Electronic Publication and the Narrowing of Science and Scholarship. James A. Evans. Science 18 July 2008: Vol. 321. no. 5887, pp. 395 – 399
Der Soziologe Evans hat durch eine Analyse des Web of Science herausgefunden, dass unsere e-only-Verhaltensmuster nicht unbedingt wissenschaftsfördernd ist, da desto weniger zitiert wird desto mehr elektronisch vorhanden ist:
…as more journal issues came online, the articles referenced tended to be more recent, fewer journals and articles were cited, and more of those citations were to fewer journals and articles.
Woran das liegt?
The forced browsing of print archives may have stretched scientists and scholars to anchor findings deeply into past and present scholarship. Searching online is more efficient and following hyperlinks quickly puts researchers in touch with prevailing opinion, but this may accelerate consensus and narrow the range of findings and ideas built upon.
Sind die tollen Backfile-Archive, die wir (oder die DFG) kaufen, also unnütz oder sogar kontraproduktiv?

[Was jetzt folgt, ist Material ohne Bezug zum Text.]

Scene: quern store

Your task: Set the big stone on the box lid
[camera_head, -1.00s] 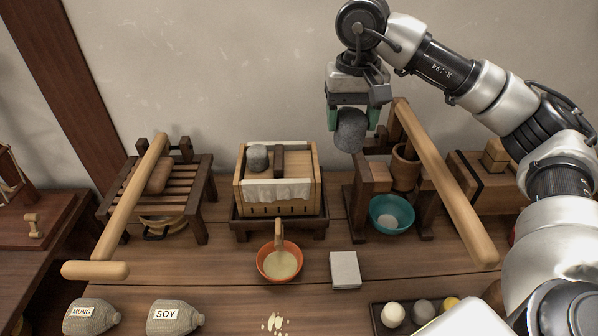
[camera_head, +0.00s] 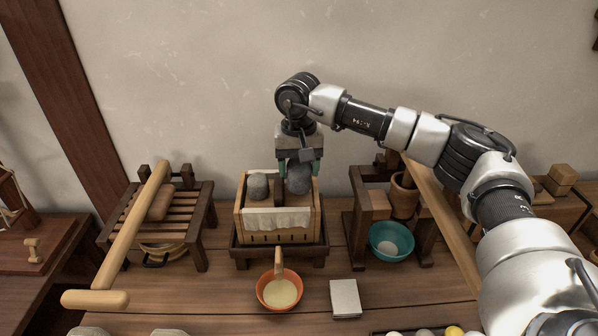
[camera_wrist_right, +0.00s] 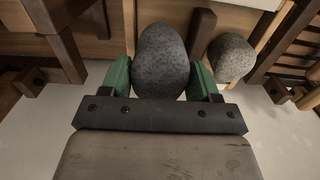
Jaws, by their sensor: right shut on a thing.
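The big grey stone (camera_head: 299,180) is held in my right gripper (camera_head: 300,170), whose green fingers are shut on it. It is over the right part of the wooden box, at the lid (camera_head: 303,200); I cannot tell if it touches. In the right wrist view the big stone (camera_wrist_right: 162,62) sits between the green fingers (camera_wrist_right: 162,78). A smaller grey stone (camera_head: 258,186) rests on the lid's left part and also shows in the right wrist view (camera_wrist_right: 231,57). A dark handle bar stands between the stones. White cloth (camera_head: 277,219) hangs over the box front. My left gripper is out of view.
The box stands on a dark stand (camera_head: 279,250). An orange bowl with a ladle (camera_head: 262,296) and a folded white cloth (camera_head: 345,298) lie in front. A slatted wooden press (camera_head: 196,217) stands left; a wooden frame (camera_head: 361,235) and teal bowl (camera_head: 373,241) stand right.

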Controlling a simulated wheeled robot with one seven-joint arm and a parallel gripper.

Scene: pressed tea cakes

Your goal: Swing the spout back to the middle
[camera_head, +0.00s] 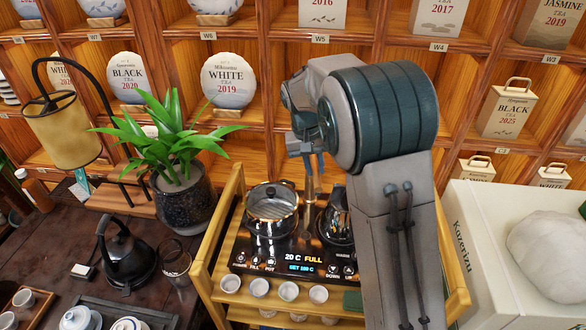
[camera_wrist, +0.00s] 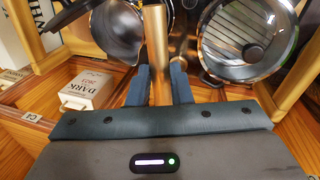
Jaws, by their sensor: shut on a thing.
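The spout is a brass-coloured pipe (camera_head: 310,188) rising at the back of the black tea stove (camera_head: 290,247), between the glass pot and the dark kettle. In the wrist view the spout (camera_wrist: 157,55) runs between the two blue fingers of my gripper (camera_wrist: 159,88), which is shut on it. In the head view my gripper (camera_head: 312,163) is at the spout's upper part, partly hidden by my arm. The glass pot (camera_head: 271,222) with a strainer stands on the stove's left side and shows at the right in the wrist view (camera_wrist: 245,68). The spout's outlet is unclear.
The dark kettle (camera_head: 338,222) on the stove's right is partly covered by my arm. Small cups (camera_head: 260,287) line the front of the wooden stand (camera_head: 208,275). A potted plant (camera_head: 182,190) is close on the left. A white crate (camera_head: 480,270) stands on the right. Shelves rise behind.

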What is the effect of online availability of journal issues? It is possible that by making more research more available, online searching could conceivably broaden the work cited and lead researchers, as a collective, away from the „core“ journals of their fields and to dispersed but individually relevant work. I will show, however, that even as deeper journal back issues became available online, scientists and scholars cited more recent articles; even as more total journals became available online, fewer were cited. [Fettdruck durch mich]
Nachtrag: Joe Esposito schreibt dazu in liblicense (Fettdruck durch mich):
To raise the impact factors for research *and any other media* is not a matter of online vs. print or open access vs. toll-access, but about marketing vs. marketing: a competition for the attention of the targeted user base. Authors publish with the services that give them broadest distribution. Currently that primarily means the most prestigious toll-access journals.